Space for My Identity in Costa Rica

Costa Rica

Lightning flashed far away, too distant to hear, illuminating the night sky a rich purple for a fleeting moment. The bridge I stood on swayed with the rhythm of my professors’ and classmates’ steps, the rush of the Sarapiqui River beneath us accompanying the animal calls littering the night. Cool rain seeped through my shirt. I had an umbrella, but I decided not to use it – the rain felt too good on my skin, covered in sweat and bug spray from the day’s hike and data collection.

A month before, I sat in a library in Boston, cleaner, but stressed, caffeinated, cramming for finals, staring into the gray spring sky, feeling unbelievably far away from myself. I’m first-generation, low-income college student from a working-class family – I was raised to prize manual labor, taught that my sweat was valuable, instilled with the belief that my hands were meant to build and create. I hadn’t been able to reconcile this part of my identity with my experiences in academia. I’ve known for a long time I want to pursue a career in research, but I’ve always felt particularly out of place within the sterilized, air-conditioned walls of labs and lecture halls. Especially in a historically affluent college like mine, those spaces never entirely felt like they belonged to me.

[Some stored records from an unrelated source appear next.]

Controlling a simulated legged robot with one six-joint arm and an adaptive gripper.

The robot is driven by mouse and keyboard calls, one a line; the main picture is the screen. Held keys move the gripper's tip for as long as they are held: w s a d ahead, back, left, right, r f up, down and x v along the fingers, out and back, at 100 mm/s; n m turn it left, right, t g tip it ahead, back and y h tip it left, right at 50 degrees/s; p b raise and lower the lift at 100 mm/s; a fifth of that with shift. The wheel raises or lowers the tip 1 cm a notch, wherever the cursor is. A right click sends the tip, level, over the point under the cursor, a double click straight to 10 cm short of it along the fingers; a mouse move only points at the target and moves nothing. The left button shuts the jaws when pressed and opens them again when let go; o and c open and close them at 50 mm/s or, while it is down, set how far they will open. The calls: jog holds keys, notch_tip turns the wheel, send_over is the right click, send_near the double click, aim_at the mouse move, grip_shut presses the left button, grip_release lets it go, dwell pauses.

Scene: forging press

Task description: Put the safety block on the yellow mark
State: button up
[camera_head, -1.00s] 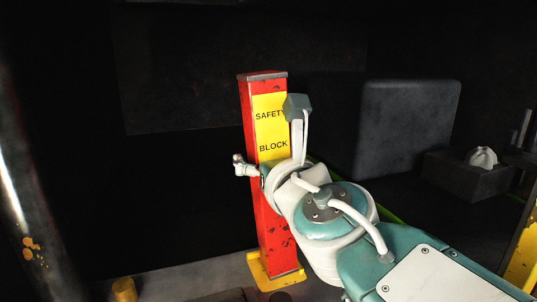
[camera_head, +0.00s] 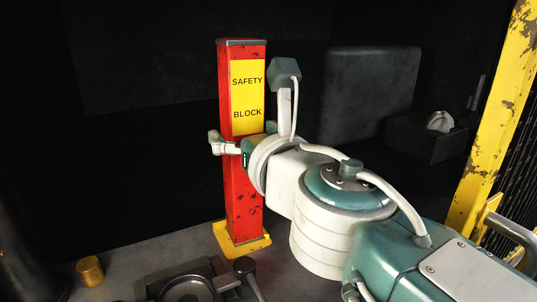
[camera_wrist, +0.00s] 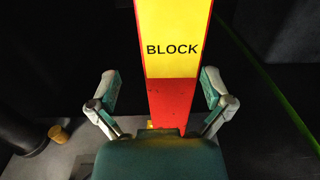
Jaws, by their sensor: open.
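The safety block (camera_head: 241,190) is a tall red post with a yellow label. It stands upright on a yellow mark (camera_head: 258,243) or base plate on the grey floor; I cannot tell which. In the wrist view the block (camera_wrist: 171,100) rises between my two fingers. My gripper (camera_head: 226,143) is at the block's mid height, just below the label. In the wrist view my gripper (camera_wrist: 167,103) is open, with a finger on each side of the block and gaps between. The block's lower end is hidden behind my gripper's palm there.
A yellow cylinder (camera_head: 90,270) stands on the floor at left. A dark round fixture (camera_head: 190,288) lies at the bottom. A yellow scratched post (camera_head: 492,120) and a grey rail (camera_head: 515,232) are at right. A dark box (camera_head: 428,138) sits at back right.

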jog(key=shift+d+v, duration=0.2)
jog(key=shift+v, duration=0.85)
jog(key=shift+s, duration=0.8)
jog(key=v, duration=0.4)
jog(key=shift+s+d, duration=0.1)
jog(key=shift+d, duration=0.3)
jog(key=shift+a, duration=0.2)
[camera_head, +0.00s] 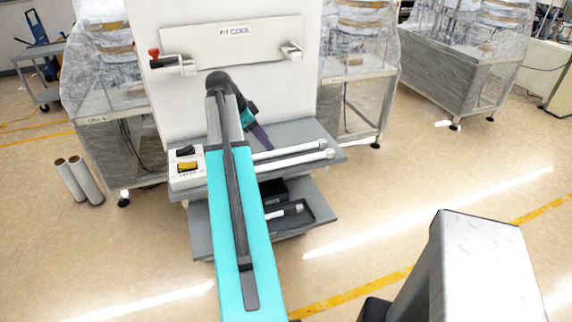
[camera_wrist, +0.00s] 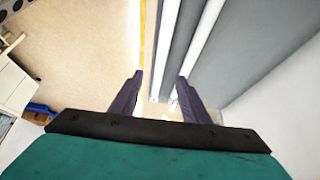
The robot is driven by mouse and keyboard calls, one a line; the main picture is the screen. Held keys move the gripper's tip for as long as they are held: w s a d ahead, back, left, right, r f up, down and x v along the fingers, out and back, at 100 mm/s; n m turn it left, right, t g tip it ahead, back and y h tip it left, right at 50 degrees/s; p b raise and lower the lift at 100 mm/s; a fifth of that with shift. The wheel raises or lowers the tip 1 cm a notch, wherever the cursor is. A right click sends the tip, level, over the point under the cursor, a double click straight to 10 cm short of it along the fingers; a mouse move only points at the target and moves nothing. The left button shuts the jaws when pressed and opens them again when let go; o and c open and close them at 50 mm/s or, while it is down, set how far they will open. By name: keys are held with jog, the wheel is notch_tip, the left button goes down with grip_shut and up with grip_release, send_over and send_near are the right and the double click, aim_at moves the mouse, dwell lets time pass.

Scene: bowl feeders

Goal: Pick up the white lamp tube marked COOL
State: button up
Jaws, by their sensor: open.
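Two white lamp tubes lie side by side on the grey upper shelf (camera_head: 290,136), a rear one (camera_head: 285,150) and a front one (camera_head: 295,159). I can read no COOL marking on either. They also show in the wrist view as a left tube (camera_wrist: 166,38) and a right tube (camera_wrist: 197,48), running away between and past my fingers. My gripper (camera_head: 264,142) is near the tubes' left ends, its purple fingers pointing down right. In the wrist view my gripper (camera_wrist: 160,76) is open, and I see nothing held. My arm hides part of the shelf.
A panel sign reads "FIT COOL" (camera_head: 235,31) above a bracketed holder (camera_head: 225,52). A switch box (camera_head: 187,167) sits at the shelf's left. A lower tray (camera_head: 310,222) holds another short white tube (camera_head: 284,211). Wrapped machines stand on both sides; open floor lies right.

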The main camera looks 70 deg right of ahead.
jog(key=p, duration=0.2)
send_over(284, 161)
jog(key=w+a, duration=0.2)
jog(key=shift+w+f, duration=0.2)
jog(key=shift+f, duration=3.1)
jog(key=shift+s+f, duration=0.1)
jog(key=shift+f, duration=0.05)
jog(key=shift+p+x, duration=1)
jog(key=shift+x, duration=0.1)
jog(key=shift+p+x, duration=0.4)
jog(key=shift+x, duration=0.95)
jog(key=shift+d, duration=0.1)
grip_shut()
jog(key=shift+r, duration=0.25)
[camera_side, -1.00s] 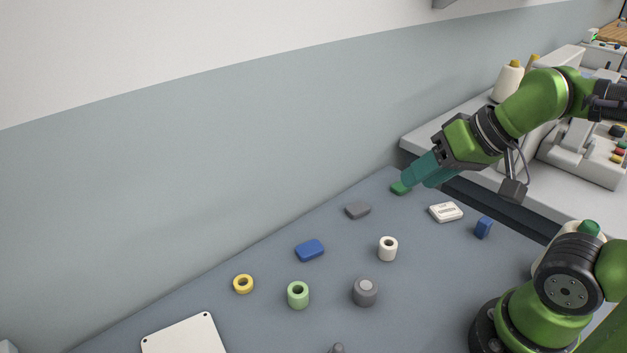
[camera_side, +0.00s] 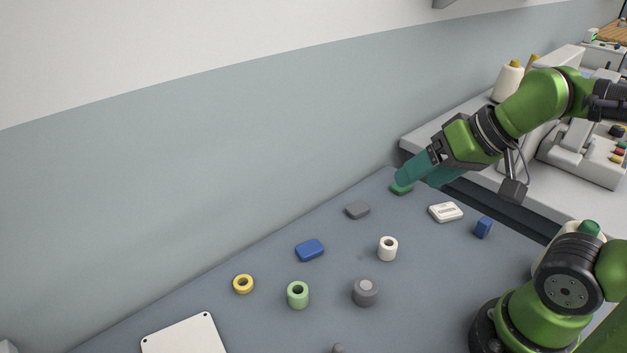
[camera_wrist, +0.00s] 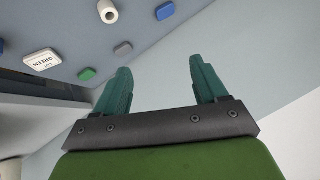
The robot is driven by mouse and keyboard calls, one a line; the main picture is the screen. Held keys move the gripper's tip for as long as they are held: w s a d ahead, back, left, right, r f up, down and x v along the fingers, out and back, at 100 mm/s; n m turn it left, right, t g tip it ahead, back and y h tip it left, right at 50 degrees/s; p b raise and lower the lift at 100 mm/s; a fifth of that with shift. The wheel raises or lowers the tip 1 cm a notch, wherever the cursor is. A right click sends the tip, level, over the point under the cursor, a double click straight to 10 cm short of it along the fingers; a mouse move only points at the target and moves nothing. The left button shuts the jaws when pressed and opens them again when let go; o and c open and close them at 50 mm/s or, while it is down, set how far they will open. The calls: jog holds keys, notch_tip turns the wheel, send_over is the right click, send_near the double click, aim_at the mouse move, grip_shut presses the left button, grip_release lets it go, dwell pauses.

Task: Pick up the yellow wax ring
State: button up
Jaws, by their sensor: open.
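The yellow wax ring (camera_side: 243,284) lies flat on the grey-blue table (camera_side: 430,290) at the left in the side view, near the wall. Its hole faces up. My gripper (camera_side: 424,176) is above the far end of the table, well away from the ring to the upper right. Its two teal fingers are spread with nothing between them, which also shows in the wrist view (camera_wrist: 160,85). The ring does not show in the wrist view.
A light green bobbin (camera_side: 298,295) stands just right of the ring. A blue block (camera_side: 309,250), a white bobbin (camera_side: 387,248), a grey cylinder (camera_side: 365,292) and a grey block (camera_side: 357,210) are spread around. A white plate (camera_side: 184,338) lies lower left. A green block (camera_side: 400,188) lies beneath my gripper.

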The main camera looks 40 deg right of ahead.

Costa Rica has allowed me to reconcile my identity as a first-generation, low-income college student with my career aspirations. Standing in the tropical sun, breathing the humid air, hiking through forests to collect data, climbing mountains to plant trees, has been like coming home to a part of myself I’ve neglected all year. There’s never been any lab I felt more comfortable in than the rainforest, no classroom I felt I belonged in more than that swaying bridge over the Sarapiqui River.